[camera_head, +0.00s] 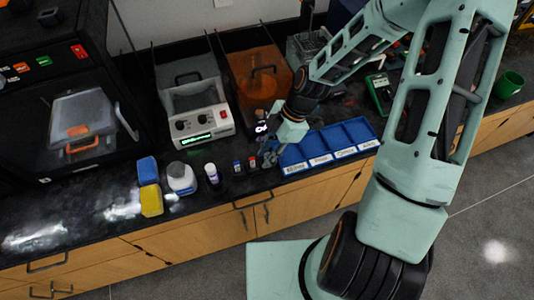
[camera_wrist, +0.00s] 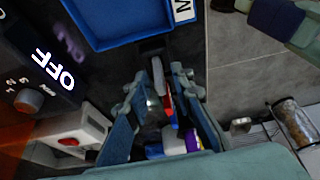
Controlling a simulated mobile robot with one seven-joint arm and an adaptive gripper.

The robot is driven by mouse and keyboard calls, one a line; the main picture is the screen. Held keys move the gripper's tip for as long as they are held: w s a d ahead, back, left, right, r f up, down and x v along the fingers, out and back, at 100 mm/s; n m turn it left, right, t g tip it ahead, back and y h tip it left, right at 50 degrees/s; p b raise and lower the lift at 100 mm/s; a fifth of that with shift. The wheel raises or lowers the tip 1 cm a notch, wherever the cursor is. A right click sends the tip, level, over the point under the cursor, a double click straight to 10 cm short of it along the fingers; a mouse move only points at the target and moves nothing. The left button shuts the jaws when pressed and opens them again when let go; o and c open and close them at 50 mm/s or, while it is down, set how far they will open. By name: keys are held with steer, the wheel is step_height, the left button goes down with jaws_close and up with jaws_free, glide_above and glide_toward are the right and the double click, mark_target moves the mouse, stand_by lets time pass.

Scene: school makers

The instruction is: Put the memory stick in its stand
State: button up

- [Objective] Skip the pictures, please, and transcribe only the lines from the beginning of the material through the one that contains "Controlling a simulated".

- [Right answer]
[camera_head, +0.00s] 
[camera_wrist, +0.00s] 
Controlling a simulated mobile robot with one seven-joint arm and an adaptive gripper.

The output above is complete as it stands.